Sounds a lot like Drake’s beef with Kendrick Lamar during from the whole “Control” controversy. Or, as he puts it in “Used To”—
Gotta learn to line ‘em up and then attack
They gon’ say your name on them airwaves
They gon’ hit you up right after like it’s only rap
and again on “Energy”:
I got rap niggas that I gotta act like I like
But my actin’ days are over, fuck them niggas for life
The game is real to these guys.
We’re still a little ambivalent about Durant’s change of heart. On one hand, it’s good that he’s finally rejecting the image that never seemed to fit him in the first place for another of his own choosing. Hopefully, the version of himself he’s now sharing with us is closer to who he really is. And as a Twitter search for any of the above Drake lyrics will show you, he isn’t the only millennial who feels like Drizzy speaks directly to and for him.

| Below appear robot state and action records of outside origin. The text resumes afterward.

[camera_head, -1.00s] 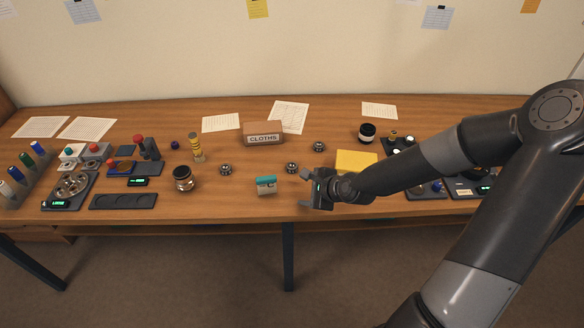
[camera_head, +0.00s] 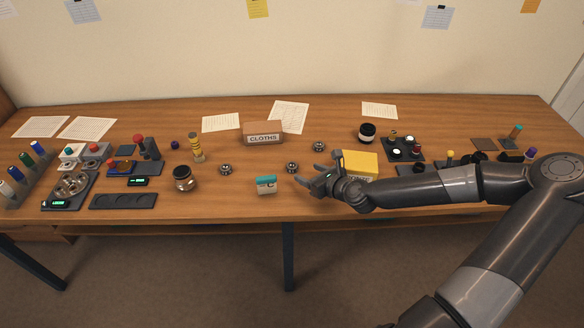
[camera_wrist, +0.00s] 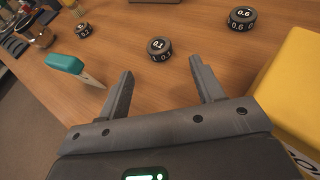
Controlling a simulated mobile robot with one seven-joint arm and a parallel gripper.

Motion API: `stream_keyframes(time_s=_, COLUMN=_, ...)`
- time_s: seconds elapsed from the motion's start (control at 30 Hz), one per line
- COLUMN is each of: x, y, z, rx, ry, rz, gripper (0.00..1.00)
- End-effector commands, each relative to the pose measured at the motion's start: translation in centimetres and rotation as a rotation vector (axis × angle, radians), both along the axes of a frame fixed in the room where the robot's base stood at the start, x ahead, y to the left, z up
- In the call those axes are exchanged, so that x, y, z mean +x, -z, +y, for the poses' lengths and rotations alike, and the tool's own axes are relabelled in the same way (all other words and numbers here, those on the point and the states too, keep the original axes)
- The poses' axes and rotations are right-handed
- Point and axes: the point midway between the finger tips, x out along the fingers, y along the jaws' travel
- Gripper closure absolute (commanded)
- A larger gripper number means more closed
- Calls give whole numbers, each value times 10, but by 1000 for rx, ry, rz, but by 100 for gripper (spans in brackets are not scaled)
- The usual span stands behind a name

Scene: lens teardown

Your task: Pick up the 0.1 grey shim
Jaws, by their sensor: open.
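The shim (camera_wrist: 159,50) ahead of my gripper is a small dark grey disc with a white top label that seems to read 0.1. It lies flat on the wooden table, just beyond the gap between my fingertips and apart from them. The head view shows it as a small disc (camera_head: 292,168) left of my gripper. My gripper (camera_wrist: 162,70) is open and empty, pointing towards the shim. It also shows in the head view (camera_head: 309,175). A similar shim marked 0.6 (camera_wrist: 241,19) lies farther right, and a third disc (camera_wrist: 83,31) lies farther left, its label too small to read.
A yellow box (camera_wrist: 298,85) is close on the right. The CLOTHS box (camera_head: 263,135) stands behind the shims. Jars, trays and tools fill the left and right table parts. The wood around the shim is clear.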

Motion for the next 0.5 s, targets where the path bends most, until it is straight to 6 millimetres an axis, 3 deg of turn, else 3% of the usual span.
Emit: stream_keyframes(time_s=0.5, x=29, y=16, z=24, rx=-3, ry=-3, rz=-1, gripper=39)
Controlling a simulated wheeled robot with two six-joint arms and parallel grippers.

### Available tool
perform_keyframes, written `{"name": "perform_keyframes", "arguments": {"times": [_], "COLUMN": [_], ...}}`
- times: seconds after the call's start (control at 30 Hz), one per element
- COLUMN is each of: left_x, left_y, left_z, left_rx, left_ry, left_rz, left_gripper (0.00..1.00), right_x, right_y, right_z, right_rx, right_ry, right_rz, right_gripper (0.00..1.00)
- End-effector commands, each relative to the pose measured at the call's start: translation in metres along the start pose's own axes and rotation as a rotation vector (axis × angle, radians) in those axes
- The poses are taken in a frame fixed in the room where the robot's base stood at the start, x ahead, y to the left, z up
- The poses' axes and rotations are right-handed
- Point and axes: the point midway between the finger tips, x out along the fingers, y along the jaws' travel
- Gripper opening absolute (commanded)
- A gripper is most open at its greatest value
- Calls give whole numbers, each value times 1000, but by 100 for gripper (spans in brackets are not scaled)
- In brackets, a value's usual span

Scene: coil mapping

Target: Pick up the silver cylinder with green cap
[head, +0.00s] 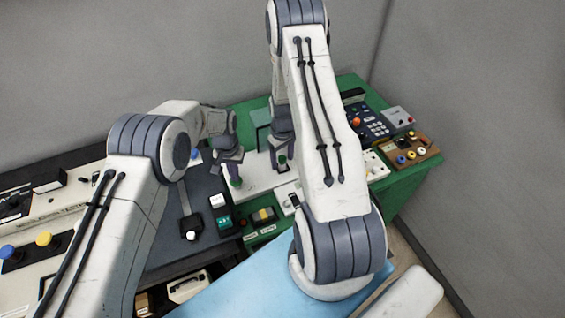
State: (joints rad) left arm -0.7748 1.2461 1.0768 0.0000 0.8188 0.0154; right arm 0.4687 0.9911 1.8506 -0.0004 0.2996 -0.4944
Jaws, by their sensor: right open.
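Two small green spots that look like caps show under my grippers. One green cap (236,183) is just below the fingers of my left gripper (232,172), over the left end of a white board. Another green cap (282,159) is at the fingertips of my right gripper (281,162), on the right part of that board. The silver body of a cylinder is too small or hidden to make out at either spot. My right gripper is open and points down around or beside its cap; I cannot tell which. My left gripper's finger gap is not clear.
The white board (262,186) lies on a green bench (417,174). A keypad panel (362,118) and a brown box with knobs (412,150) stand at the right. A dark panel with a lever (188,215) is at the left. My arms cover much of the middle.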

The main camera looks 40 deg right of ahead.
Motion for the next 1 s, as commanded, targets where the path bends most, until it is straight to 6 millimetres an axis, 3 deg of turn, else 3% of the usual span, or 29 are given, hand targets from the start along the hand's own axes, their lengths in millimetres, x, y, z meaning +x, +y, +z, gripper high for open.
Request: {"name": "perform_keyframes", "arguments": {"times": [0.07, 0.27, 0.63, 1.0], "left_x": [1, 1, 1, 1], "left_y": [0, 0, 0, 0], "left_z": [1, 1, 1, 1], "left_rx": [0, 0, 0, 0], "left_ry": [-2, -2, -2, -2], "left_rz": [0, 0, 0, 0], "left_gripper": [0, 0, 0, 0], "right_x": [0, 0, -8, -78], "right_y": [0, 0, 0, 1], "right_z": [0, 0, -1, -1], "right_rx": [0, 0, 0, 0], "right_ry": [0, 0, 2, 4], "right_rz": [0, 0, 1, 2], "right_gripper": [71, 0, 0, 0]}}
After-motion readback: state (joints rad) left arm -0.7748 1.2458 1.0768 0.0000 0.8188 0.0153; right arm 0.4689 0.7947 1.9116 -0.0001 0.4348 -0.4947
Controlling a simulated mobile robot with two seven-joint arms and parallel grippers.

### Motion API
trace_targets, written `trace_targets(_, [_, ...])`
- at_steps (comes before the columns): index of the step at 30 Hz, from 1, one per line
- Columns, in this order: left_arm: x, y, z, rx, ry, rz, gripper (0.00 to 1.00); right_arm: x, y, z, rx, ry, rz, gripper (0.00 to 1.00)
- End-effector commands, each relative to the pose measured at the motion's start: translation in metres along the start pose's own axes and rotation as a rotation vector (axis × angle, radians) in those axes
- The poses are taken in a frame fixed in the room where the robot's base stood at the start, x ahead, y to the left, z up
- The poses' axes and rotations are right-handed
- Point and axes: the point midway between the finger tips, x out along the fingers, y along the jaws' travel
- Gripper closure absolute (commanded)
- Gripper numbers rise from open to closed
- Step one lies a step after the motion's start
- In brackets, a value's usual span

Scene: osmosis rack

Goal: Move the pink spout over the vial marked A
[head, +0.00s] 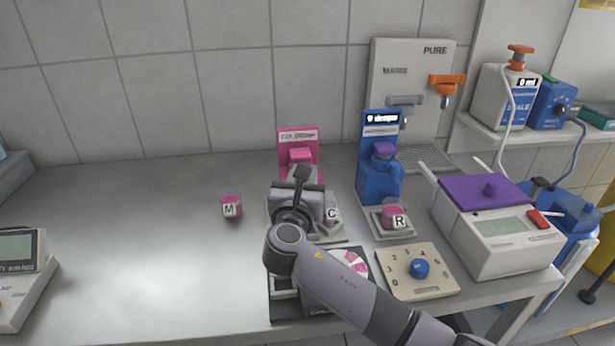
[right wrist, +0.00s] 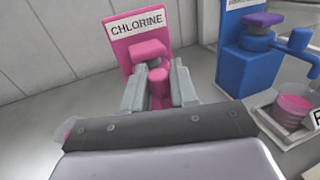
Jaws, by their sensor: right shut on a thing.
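The pink dispenser labelled CHLORINE (right wrist: 138,29) stands at the back of the bench, and its pink body also shows in the head view (head: 298,137). My right gripper (right wrist: 160,92) is shut on its pink spout (right wrist: 159,76), one finger on each side. In the head view my right gripper (head: 302,178) and arm hide most of the dispenser's lower part. A vial marked C (head: 332,214) stands just right of the gripper, partly hidden. A vial marked M (head: 231,205) stands to the left, and one marked R (head: 396,216) to the right. I see no letter A. My left gripper is out of view.
A blue dispenser (head: 376,175) stands right of the pink one. A dial panel (head: 418,283) and a purple-lidded machine (head: 487,193) take up the bench's right side. A grey device (head: 20,271) sits at far left. The left middle bench is clear.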

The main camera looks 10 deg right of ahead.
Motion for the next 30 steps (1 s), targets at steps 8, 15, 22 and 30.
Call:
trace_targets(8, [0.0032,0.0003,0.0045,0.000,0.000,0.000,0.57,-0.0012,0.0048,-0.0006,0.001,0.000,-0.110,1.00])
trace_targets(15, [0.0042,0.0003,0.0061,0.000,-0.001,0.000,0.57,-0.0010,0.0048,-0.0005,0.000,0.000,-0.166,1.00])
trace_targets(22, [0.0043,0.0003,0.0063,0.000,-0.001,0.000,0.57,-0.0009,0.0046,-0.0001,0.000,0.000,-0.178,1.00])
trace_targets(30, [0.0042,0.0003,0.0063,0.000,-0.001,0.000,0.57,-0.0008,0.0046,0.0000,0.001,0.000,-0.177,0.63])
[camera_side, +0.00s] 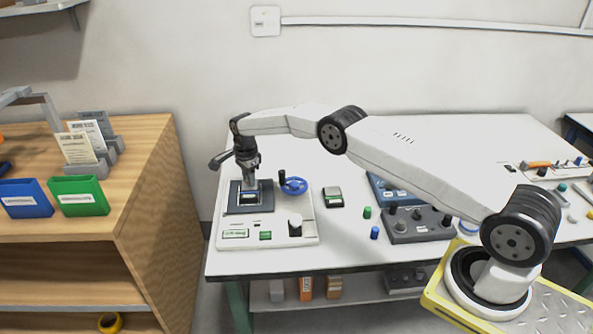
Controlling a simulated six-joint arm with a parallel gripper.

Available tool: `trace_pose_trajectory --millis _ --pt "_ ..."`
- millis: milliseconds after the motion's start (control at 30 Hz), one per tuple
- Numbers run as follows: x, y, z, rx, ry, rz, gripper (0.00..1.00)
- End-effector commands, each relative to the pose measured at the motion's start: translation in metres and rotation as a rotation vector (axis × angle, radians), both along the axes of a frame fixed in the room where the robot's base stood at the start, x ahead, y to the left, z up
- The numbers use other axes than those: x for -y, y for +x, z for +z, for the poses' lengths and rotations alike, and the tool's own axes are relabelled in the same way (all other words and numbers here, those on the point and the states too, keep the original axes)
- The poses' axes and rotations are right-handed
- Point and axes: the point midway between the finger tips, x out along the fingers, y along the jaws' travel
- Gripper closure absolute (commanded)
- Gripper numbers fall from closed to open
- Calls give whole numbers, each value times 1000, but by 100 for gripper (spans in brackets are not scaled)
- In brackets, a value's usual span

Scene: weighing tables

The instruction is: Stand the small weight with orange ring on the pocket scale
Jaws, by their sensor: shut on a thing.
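My gripper (250,184) points straight down over a dark square plate on a white device at the front left of the table. It is shut on a small thing that is mostly hidden between the jaws; I cannot make out an orange ring. Directly under the jaws, a small pale-edged item with a dark greenish face (249,198) sits on the dark plate. Another small dark and pale device (333,197) stands to the right. I cannot tell for sure which of these two is the pocket scale. Any contact below the jaws is too small to tell.
The white device (308,238) carries a blue handwheel (294,186), a black knob (282,177) and a white knob (295,224). The table's back left is clear.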

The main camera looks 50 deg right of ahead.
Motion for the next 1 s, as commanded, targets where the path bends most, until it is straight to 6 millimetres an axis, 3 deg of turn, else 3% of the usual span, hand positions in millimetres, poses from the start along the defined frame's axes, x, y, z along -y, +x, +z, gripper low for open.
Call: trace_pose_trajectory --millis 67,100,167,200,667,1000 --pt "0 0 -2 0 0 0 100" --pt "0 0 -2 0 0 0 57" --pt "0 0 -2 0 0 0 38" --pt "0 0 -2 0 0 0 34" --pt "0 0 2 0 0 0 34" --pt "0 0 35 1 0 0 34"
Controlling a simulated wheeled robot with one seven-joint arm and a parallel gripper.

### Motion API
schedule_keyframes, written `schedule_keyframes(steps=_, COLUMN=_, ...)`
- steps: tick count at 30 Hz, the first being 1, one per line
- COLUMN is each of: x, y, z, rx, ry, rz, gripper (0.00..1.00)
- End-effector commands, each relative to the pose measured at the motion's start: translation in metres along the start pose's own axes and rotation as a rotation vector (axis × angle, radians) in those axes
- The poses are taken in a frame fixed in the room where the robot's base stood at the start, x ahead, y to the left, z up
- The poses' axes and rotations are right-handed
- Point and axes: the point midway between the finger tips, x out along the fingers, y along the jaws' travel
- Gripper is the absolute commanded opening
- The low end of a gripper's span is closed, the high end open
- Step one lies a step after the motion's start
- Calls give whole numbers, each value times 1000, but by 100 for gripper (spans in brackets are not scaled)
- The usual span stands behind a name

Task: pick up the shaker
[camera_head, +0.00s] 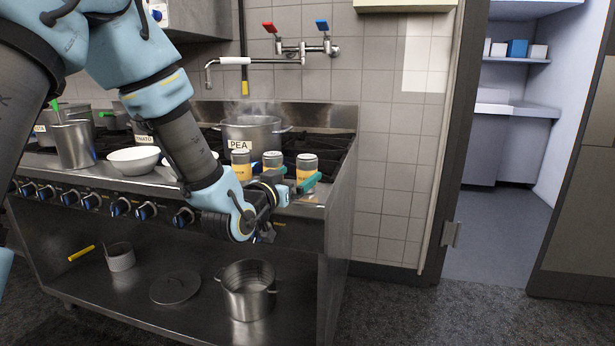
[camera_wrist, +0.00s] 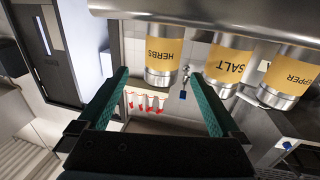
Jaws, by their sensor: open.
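Three shakers with yellow labels and silver caps stand in a row at the stove's front right corner. The herbs shaker (camera_head: 307,162) is the rightmost in the head view, the salt shaker (camera_head: 273,157) is in the middle, and the pepper shaker (camera_head: 241,164) is on the left. The wrist view is upside down and shows the herbs (camera_wrist: 164,52), salt (camera_wrist: 229,66) and pepper (camera_wrist: 290,72) labels. My gripper (camera_head: 298,178) is open with teal fingers, in front of the herbs shaker. In the wrist view the herbs shaker appears between and beyond the fingertips (camera_wrist: 159,75); contact is not visible.
A steaming pot labelled PEA (camera_head: 252,132) stands behind the shakers. A white bowl (camera_head: 133,160) and a metal pot (camera_head: 74,145) are further left on the stove. Below, the shelf holds a pot (camera_head: 248,290) and a lid (camera_head: 175,287). The floor at right is clear.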

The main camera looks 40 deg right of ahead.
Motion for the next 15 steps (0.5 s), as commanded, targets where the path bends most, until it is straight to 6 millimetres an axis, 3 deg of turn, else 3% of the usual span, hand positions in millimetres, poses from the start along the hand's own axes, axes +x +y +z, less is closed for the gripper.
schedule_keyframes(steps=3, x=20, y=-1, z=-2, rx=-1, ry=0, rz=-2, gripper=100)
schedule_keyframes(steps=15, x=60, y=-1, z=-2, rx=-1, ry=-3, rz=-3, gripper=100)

Still, it’s a hard to shake the feeling that this is more a brand deciding to change gears than a human finally expressing his real feelings. Remember, he did have that “KD is not nice” slogan in 2013, so he and his handlers have already expressly tried to capitalize on the idea of Kevin Durant: The Badass. It’s right when a brand tries to convince you it’s not a brand when you should be most suspicious.
Regardless of his true motivations, though, the no-nonsense, all-in-his-feelings Durant is much more palatable than the previous edition. And as Drake’s continued success has demonstrated, it’s a personality worth its weight in gold.